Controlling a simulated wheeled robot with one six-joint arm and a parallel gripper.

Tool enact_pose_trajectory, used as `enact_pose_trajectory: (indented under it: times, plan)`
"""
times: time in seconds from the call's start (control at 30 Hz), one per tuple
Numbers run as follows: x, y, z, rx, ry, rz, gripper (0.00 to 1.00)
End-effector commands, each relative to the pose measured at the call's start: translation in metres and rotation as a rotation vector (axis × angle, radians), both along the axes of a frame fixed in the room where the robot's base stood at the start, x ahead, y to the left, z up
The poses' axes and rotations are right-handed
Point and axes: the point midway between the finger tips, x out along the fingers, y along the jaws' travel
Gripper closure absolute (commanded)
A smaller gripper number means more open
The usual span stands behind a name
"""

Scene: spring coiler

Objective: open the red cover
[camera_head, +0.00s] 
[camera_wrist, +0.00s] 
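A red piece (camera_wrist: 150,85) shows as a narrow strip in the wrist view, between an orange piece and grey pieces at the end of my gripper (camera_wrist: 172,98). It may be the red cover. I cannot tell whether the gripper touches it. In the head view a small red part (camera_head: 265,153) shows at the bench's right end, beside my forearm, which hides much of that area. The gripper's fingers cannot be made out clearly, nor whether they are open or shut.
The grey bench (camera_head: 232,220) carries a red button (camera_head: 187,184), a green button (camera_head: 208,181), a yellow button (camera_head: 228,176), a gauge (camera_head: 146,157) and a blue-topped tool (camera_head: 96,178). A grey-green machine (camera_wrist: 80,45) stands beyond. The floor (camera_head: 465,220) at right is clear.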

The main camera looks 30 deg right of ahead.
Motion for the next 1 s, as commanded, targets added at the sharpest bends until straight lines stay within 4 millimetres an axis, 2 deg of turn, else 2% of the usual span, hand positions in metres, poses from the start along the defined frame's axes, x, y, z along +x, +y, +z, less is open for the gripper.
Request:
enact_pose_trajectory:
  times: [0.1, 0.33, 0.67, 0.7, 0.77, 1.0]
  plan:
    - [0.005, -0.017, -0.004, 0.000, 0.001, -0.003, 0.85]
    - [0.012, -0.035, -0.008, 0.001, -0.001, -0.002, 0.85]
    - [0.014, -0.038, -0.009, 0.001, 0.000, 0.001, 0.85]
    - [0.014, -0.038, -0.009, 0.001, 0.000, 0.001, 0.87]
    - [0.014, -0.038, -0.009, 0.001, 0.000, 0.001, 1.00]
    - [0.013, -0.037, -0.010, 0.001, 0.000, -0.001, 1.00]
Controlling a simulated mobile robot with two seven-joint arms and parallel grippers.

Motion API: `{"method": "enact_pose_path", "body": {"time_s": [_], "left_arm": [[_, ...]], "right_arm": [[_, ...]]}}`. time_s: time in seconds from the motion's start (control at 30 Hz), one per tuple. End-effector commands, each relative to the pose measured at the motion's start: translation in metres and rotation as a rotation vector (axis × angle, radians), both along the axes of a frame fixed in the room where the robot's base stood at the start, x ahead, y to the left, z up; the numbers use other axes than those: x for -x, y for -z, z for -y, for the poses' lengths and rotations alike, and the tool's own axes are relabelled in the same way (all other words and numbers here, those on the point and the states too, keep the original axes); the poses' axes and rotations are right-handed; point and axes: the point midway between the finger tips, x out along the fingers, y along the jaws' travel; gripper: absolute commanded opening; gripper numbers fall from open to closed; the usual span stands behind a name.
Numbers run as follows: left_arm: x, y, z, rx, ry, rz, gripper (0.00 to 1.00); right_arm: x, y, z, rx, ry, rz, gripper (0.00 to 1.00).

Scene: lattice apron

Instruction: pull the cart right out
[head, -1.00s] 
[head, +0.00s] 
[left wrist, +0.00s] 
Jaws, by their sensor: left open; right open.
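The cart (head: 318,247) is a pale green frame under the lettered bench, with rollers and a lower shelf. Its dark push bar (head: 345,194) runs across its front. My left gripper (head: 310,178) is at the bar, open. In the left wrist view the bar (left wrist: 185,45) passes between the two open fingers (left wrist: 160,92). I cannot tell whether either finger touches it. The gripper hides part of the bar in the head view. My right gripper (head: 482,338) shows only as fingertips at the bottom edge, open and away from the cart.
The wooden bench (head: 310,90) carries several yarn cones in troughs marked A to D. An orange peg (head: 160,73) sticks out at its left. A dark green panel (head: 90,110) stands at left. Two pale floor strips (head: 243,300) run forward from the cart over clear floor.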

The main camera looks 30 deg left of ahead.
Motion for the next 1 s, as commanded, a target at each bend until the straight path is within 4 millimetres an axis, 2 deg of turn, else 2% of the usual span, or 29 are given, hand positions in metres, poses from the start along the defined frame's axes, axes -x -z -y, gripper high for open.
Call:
- - - - - - -
Locate and copy each line in the data above that includes the word "parallel".

__Correct answer__
Controlling a simulated wheeled robot with one six-joint arm and a parallel gripper.
Controlling a simulated mobile robot with two seven-joint arms and parallel grippers.

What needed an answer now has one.